Au premier abord, je me suis dit « Qu’en si beaux termes ces choses-là sont dites ». Bien sûr, il a raison. Et comment ne pas être fier d’inspirer une si belle image de Nos traditions. Le folklore est l’expression la plus aboutie de l’histoire et de la culture populaire. Il permet de transmettre, non seulement des valeurs, mais aussi un certain art de vivre. J’étais fier et heureux d’appartenir à une communauté capable d’y arriver.
Mais depuis, et après réflexion, ce sont les autres mots qui m’interpellent : « exil », « esclavage » … Quelle drôle d’idée ! Bien sûr, on peut toujours débattre de tout, mais … sommes-nous en exil ? Avons-nous le sentiment d’être, ou d’avoir été, ou d’avoir failli être « esclaves » ? Franchement … je n’ai jamais ressenti pareille blues. Être polonais n’a jamais été, pour moi, une souffrance … et vous ?

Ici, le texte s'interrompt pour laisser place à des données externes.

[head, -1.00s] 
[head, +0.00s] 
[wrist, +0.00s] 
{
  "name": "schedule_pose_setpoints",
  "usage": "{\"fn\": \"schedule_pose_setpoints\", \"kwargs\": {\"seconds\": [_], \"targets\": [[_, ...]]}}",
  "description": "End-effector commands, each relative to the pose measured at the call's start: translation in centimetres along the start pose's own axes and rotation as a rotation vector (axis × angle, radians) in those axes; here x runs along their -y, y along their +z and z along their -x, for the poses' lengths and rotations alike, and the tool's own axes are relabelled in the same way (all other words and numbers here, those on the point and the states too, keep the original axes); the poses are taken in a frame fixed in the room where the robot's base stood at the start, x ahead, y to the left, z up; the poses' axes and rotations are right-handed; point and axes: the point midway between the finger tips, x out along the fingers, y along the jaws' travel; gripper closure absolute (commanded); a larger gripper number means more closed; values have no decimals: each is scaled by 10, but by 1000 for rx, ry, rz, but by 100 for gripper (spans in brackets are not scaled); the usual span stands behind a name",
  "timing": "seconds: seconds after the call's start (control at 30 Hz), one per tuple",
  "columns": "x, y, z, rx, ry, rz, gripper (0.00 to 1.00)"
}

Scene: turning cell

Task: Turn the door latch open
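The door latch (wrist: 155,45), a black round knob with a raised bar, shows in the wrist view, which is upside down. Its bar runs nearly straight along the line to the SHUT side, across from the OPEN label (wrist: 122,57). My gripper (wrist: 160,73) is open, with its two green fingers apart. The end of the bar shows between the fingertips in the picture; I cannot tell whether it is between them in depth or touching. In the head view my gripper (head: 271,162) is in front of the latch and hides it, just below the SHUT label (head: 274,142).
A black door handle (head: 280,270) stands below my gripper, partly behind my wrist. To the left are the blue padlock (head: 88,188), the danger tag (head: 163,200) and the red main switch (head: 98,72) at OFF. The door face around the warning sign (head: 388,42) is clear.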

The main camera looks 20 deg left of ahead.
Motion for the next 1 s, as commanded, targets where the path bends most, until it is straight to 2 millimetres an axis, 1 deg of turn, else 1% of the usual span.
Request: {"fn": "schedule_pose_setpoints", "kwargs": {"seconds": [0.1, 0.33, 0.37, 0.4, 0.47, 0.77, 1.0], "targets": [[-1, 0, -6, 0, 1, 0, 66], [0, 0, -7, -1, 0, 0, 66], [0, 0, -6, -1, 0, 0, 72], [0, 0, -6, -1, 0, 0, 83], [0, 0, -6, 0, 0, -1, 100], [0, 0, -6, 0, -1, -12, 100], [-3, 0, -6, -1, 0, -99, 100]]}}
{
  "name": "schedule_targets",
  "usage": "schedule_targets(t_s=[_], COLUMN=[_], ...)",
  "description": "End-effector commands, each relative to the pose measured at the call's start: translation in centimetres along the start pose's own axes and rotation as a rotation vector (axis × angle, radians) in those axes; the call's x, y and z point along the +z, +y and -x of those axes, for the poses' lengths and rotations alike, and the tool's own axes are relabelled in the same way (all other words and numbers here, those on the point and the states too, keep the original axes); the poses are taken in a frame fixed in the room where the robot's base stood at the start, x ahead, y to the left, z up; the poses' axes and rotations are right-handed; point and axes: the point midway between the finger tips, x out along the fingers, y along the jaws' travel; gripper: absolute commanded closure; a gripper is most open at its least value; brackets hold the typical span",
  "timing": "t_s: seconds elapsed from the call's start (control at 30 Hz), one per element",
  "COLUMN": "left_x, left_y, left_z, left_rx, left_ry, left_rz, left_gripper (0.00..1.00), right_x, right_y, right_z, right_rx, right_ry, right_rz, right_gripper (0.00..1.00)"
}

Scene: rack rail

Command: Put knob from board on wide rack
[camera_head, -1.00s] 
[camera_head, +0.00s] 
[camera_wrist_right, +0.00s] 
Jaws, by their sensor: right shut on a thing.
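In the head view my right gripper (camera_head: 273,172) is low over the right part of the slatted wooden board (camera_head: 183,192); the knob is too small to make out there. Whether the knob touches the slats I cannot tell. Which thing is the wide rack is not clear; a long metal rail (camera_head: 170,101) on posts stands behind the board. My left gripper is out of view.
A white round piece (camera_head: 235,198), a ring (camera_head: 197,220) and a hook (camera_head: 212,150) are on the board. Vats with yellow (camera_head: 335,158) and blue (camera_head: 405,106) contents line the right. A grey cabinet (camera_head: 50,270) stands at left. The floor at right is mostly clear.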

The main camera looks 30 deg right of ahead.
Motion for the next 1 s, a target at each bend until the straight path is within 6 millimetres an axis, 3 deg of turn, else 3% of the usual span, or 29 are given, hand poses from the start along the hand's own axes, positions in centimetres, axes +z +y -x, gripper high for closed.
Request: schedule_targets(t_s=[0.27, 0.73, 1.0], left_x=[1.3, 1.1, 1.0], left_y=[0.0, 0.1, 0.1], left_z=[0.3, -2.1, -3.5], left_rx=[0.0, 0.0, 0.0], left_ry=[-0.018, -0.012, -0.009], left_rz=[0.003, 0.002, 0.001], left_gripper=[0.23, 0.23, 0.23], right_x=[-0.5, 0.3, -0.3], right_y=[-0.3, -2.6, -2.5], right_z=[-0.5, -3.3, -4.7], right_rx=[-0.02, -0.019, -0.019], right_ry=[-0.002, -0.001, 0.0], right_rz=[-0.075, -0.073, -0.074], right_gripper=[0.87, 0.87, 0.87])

Je ne dis pas que nos parents, grands-parents, tantes et oncles n’ont pas souffert d’être obligés de quitter la Pologne. Je ne dis pas que l’accueil qu’ils ont reçu en Belgique était irréprochable. Je sais combien le travail qu’on leur confiait, au charbonnage ou ailleurs, était pénible … mais qui se souvient de les avoir entendus se plaindre ?
Ks Kurzawa, Pan Bardo, Dr Wilczek sont tous passés par des camps de concentration … vous ont-ils parlé de leurs souffrances ? Et combien d’autres, parmi nos familles, ont été prisonniers et maltraités par les nazis … vous ont-ils encouragés à la haine, à la vengeance et aux représailles ? Pas du tout. Au contraire. Ils nous ont appris à chanter, à danser … à vivre.
La grandeur des grands hommes se mesure par leur capacité à créer encore plus d’humanité dans chacun de nous ; la médiocrité des petits esprits, en revanche, n’est capable que d’attiser nos différences pour en faire des remparts contre leurs propres nullités.
Nos racines à nous sont Polonaises, mais toutes les racines sont faites pour aller plus loin, plus haut. Et c’est exactement à ça que nous ont préparé ceux qui veillaient sur nous à Comblain. Pas à oublier les racines, mais surtout à s’épanouir quel que soit le terrain sur lequel nos destins nous mèneraient. Ils n’ont pas, Dieu merci, essayé de faire de nous des nouveaux croisés capables de s’embraser, le moment venu, pour des doctrines périmées. Ils n’ont pas semé en nous les germes de l’insatisfaction permanente et de la révolte, comme on le voit tellement trop en ce moment. Ils ne comptaient pas sur nous pour une hypothétique reconquête. Ils ont mis en avant la culture, pas la nation. Ils ont choisi de nous transmettre les chansons, les danses et le folklore en général. Ils ont préféré nous inculquer la joie de vivre. Quelle sagesse !
Le terrain de volley de Comblain est, et restera pour toujours, un endroit singulier ; celui des rassemblements. C’est l’épicentre du Centre Millennium, presque sa raison d’être. C’est là qu’on vous donne rendez-vous ce 23 septembre 2017, pour fêter une fois de plus, le plaisir d’être ensemble.